L’intertestualità, termine introdotto da Bachtin e diffuso nel mondo culturale da Julia Kristeva, indica il rapporto che un testo stabilisce con un altro testo. All’interno degli studi sui media contemporanei, ci avverte la Kinder, questo termine assume un nuovo significato, indicando che ogni singolo testo è una parte di un più ampio discorso culturale e che deve essere letto nella sua relazione con gli altri testi e le loro diverse strategie testuali, tutto ciò anche se autore e lettore sono inconsapevoli della connessione.
I bambini e i ragazzi hanno imparato che l’intertestualità transmediale si rivela una potente strategia di sopravvivenza in questo nuovo ordine mondiale dove le reti, la connettività e la collezionabilità sono in continua espansione.
In un altro suo libro, Kid’s media culture, l’autrice si poneva l’eterna domanda degli adulti in presenza di nuovi media: i bambini sono vittime innocenti o agenti attivi? E suddivideva gli adulti mediatori in due categorie: allarmisti e ottimisti.

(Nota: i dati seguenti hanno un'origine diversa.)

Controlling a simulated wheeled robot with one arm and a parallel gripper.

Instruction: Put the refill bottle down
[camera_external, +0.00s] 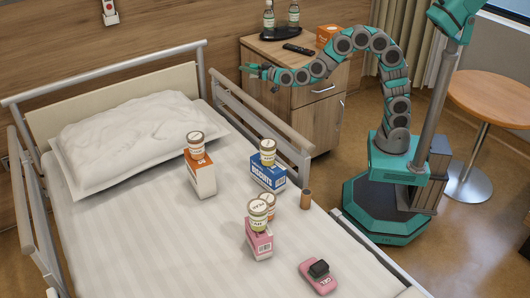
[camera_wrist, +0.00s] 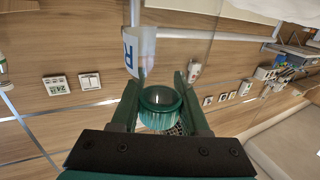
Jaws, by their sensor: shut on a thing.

Gli allarmisti demonizzano i nuovi media come nuove aberrazioni che in qualche modo trasformano i bambini in zombie instupiditi e assassini, in un eterno confronto con i vecchi tempi dorati quando i bambini erano ancora innocenti e pervasi da vibrante attività creativa.
Gli ottimisti sono coloro che considerano i bambini giocatori resilienti che si sentono fortificati quando diventano popolari per gli obiettivi raggiunti, inoltre possono esprimere le loro individualità, gusti e capacità di resistenza, nonché dimostrare la loro abilità di navigare consapevolmente producendo significati e immagini alternative.
Studiosi come Henry Jenkins e Sherry Turkle affermano, sin dal 1995, che il web è il luogo nel quale i giovani sperimentano i molteplici aspetti della loro identità postmoderna.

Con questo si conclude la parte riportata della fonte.